- Luke Awtry Photography
- Dorsey Hogg
Burlington artist Dorsey Hogg said she began to think about artistic identity when she was at Saint Michael's College getting her master's degree in arts and education. In her job as an art teacher, she helped kids draw and paint and mold clay pots, but she hadn't chosen her own special genre. When people asked what kind of art she made, Hogg would say, "a little bit of everything."
Then, during a year in Sweden with her sons and husband, who had a temporary position there, she created her first books. Hogg was doing an independent study for her final credits, building a portfolio of work, and realized she had particularly enjoyed the book-art classes she took at St. Mike's.
One day in Sweden, Hogg noticed a guy in a large truck swapping out the advertising posters on bus stops and asked him if she could take the old ones. She went home with a stack of 3-by-4-foot colorful posters that touted cellular-service companies, Coca-Cola and hockey teams. She cut them up and turned them into unique, self-contained packages.
In one, the panels unfold to arm's length in both directions, like a textile woven from strips of glossy paper. Hogg managed to weave the word "Goodbye," from one of the cellular companies' ads, across the back of the piece.
Since then, she's produced dozens of works from books salvaged from dumpsters, attics and even a neglected cupboard of her art room at Georgia Elementary & Middle School. The S.P.A.C.E. Gallery in Burlington's South End is currently exhibiting two of her tunnel books.
To make those, Hogg cuts a large opening on the first page of a book, then makes increasingly smaller holes on succeeding pages. One work, titled "The Faces Tell the Story," is made from an old Reader's Digest. It looks like a long corridor of illustrated faces, all perfectly coiffed and with dramatic expressions, surrounded by the book's text. The cover, forming the frame of the piece, lifts up with all the pages attached like an accordion, showing the details of each layer.
Seven Days recently talked with Hogg at her dining room table, where she creates most of her artwork.
- Luke Awtry Photography
- Dorsey Hogg with one of her book sculptures
SEVEN DAYS: What do you like about books as works of art?
DORSEY HOGG: To get that idea of play, of opening it up and seeing something that's going to be so different. You can look at it from the back. You can look at it from the front. You can move it around. It can be seen at different angles.
I guess I like the engineering component of it, too, just that it works. If you don't do it right, things aren't going to fit together. It gets frustrating after 20 to 30 hours and you realize it's not working.
SD: You're destroying books to make your art, but you're saving them from the garbage pile at the same time.
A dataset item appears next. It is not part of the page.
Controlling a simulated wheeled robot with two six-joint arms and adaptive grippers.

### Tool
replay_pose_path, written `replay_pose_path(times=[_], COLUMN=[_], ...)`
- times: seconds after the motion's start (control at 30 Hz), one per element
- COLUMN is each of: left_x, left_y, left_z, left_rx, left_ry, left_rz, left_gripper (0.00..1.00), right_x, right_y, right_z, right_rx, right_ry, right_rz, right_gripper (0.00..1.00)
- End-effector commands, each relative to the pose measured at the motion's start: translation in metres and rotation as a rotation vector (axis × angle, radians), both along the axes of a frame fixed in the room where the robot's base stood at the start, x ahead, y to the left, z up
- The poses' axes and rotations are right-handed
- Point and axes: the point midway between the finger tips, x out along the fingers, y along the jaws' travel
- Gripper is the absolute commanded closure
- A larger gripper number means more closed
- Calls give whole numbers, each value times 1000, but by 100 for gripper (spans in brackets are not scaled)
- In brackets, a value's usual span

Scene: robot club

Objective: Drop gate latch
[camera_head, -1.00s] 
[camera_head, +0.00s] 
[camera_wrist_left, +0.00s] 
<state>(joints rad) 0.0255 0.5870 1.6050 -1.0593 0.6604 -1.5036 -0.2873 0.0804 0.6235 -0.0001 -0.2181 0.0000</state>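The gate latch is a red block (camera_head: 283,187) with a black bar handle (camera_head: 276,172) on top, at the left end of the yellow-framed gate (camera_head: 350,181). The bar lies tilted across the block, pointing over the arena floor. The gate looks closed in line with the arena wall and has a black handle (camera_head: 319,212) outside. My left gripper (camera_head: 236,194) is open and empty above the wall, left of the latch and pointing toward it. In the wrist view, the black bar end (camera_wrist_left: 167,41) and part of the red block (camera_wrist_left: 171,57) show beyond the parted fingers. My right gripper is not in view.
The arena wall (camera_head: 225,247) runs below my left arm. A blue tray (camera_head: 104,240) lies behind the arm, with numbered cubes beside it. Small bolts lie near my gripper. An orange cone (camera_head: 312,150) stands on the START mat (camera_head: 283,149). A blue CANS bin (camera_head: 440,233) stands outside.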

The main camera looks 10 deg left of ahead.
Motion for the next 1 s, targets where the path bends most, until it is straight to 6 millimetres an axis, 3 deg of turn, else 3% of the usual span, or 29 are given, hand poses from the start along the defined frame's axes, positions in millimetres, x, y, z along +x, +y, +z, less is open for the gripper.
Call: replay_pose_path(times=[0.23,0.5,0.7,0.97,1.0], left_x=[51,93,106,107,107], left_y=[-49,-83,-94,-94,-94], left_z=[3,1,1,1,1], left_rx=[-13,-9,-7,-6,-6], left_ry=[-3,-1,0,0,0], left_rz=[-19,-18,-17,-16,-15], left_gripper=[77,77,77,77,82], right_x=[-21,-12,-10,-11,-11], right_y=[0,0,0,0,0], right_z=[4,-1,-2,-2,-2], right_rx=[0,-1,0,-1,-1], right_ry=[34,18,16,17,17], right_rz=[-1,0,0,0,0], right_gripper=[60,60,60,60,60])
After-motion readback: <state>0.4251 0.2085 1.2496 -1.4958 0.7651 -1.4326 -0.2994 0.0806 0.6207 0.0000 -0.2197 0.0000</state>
What are you trying to say about books by using them?
DH: It's transforming these books into something else, taking something and just doing something totally different. Nobody wants the books. You go to [Chittenden Solid Waste District] and there are dumpsters full of books! Where are they going to go?
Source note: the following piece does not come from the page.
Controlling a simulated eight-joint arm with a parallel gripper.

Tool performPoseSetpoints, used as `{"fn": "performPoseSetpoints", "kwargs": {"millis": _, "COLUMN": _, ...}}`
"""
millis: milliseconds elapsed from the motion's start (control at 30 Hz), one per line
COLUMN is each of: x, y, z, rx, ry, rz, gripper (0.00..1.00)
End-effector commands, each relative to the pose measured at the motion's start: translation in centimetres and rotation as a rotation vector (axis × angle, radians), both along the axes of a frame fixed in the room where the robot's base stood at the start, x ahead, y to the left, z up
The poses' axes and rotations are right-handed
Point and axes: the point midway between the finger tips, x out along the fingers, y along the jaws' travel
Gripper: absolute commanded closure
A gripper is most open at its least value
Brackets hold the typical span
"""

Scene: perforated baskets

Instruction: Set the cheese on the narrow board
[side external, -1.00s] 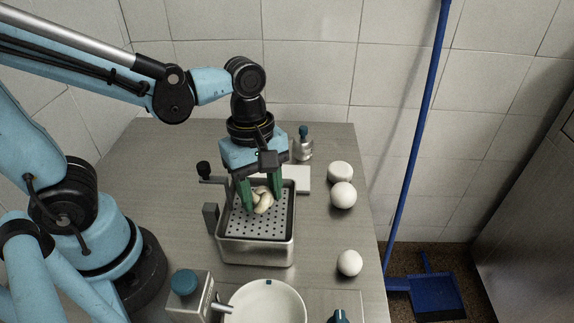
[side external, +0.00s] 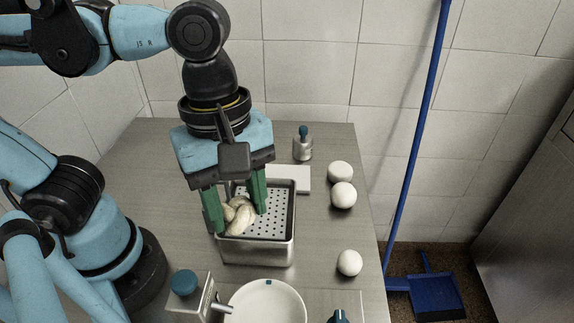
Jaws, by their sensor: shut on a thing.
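A pale, knotted piece of cheese (side external: 240,219) is held between the green fingers of my gripper (side external: 238,214), which is shut on it. The cheese appears raised over the left part of the perforated metal basket (side external: 258,252). A white narrow board (side external: 303,179) lies flat on the table just behind the basket. Its left part is hidden behind the basket and my gripper. What I see of the board is bare.
White balls (side external: 343,195) lie to the right, with another (side external: 349,263) nearer the front. A metal bottle with a teal top (side external: 303,145) stands behind the board. A white bowl (side external: 265,303) and a metal dispenser (side external: 190,297) are in front.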

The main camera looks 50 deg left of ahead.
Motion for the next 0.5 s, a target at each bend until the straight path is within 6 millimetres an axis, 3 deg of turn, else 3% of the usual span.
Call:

I'm able to take some of these books and give them a new life, and still be able to enjoy the feel of the books and the images and the illustrations.
SD: What are your favorite books to work with?
DH: I've done a bunch of dictionaries. Nobody uses those copyrighted, outdated dictionaries anymore. They really are on their way to the dumpster, because they're not valued. They've been updated, reprinted.
I have come across books, and people have given me books, that I won't cut up. I look at it and I think, That's too cool. They're things that you may not find again. There's an atlas over here — it's a beautiful book with all these foldout pages. That may stay on the shelf.
A lot of stuff I do [is with] Time Life books. Everybody had a set in their house. I've done a lot of Reader's Digest condensed books. I just started a series with these crafting books that I found in my art room [at school]. They've been there for 20 years. These books are so dated, but when you start to look at the photographs, they're so cool. They have so much, like, texture in them.
SD: What are you currently working on?
DH: I like working with rolls. This is a structure I'd like to work more with. I wanted to get the idea of the tapestry of history, turning this book into a cloth of the stories. It's a middle school American history textbook from Georgia that they were throwing away. I hadn't been that inspired to do a history book, and then last spring I realized, with everything going on in politics, [I was] thinking of the story of our nation and where we are going with our history.
I cut the pages in strips, and I glued them so they'd be all the same length. And I just rolled them on dowel sticks. I started at one end of the book and went through. I wanted to find pictures that would go together, and also balance it out with text.
SD: What does it mean to you to be an artist?
DH: I guess it's the working part that has been very meaningful. There have been times when I've thought, If I just go down to the Generator [maker space], I could get this cut out so much faster. It's partly lazy, not going down there to learn how to use the laser cutter, or those things that could make it go a lot quicker.
But part of it, too, is I just like working here at my table, just to be at home and spend the hours it takes to cut pages out of a book. Then you see the hole get bigger and bigger and bigger. You've done all that, and there's that pile of pages. And I know that it's my X-ACTO knife that has done it all.